● WRITTEN TASK
Beginning with the line that contains "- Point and" and ending with the line that contains "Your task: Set", reproduce each line exactly; include both and add nothing.

● DATASET EXTRACT
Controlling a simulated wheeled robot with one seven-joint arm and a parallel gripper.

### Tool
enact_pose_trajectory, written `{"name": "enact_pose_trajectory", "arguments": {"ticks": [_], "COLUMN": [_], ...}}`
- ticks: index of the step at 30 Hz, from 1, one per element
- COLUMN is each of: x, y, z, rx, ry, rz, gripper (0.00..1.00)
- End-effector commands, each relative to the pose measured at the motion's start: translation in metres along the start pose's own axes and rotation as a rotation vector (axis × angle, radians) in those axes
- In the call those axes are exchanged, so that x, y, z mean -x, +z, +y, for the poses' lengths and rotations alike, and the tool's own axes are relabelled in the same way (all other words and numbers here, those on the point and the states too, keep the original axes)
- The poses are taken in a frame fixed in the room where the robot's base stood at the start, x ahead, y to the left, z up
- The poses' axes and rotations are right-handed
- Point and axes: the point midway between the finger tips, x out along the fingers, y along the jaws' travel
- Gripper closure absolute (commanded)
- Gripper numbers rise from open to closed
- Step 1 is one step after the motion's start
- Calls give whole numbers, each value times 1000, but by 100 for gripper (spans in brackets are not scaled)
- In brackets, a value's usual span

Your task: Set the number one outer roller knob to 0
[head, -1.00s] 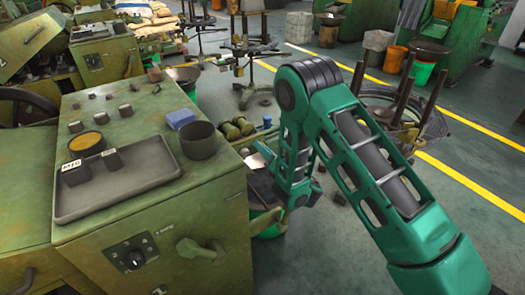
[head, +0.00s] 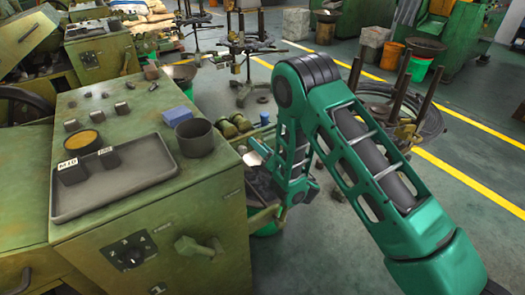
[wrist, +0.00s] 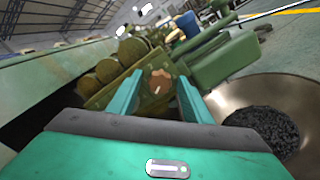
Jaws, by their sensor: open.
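A black rotary knob (head: 132,257) sits on a dark plate with white marks, on the front face of the green machine cabinet (head: 215,215). The marks are too small for me to read its setting surely. In the head view my arm hangs to the right of the cabinet, well away from the knob.
A grey tray (head: 120,185) with two small labelled blocks lies on the cabinet top, beside a dark cup (head: 195,138) and a blue block (head: 177,116). A green handle (head: 200,249) juts out right of the knob. In the wrist view, a bowl of dark bits (wrist: 265,125) is at right.

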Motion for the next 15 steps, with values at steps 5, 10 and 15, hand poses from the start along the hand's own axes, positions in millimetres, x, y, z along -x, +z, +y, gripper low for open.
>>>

● WRITTEN RESPONSE
- Point and axes: the point midway between the finger tips, x out along the fingers, y along the jaws' travel
- Gripper closure absolute (commanded)
- Gripper numbers rise from open to closed
- Step 1 is one step after the motion's start
- Calls give whole numbers, each value times 1000, but by 100 for gripper (spans in brackets are not scaled)
- In brackets, a value's usual span

Your task: Set the number one outer roller knob to 0

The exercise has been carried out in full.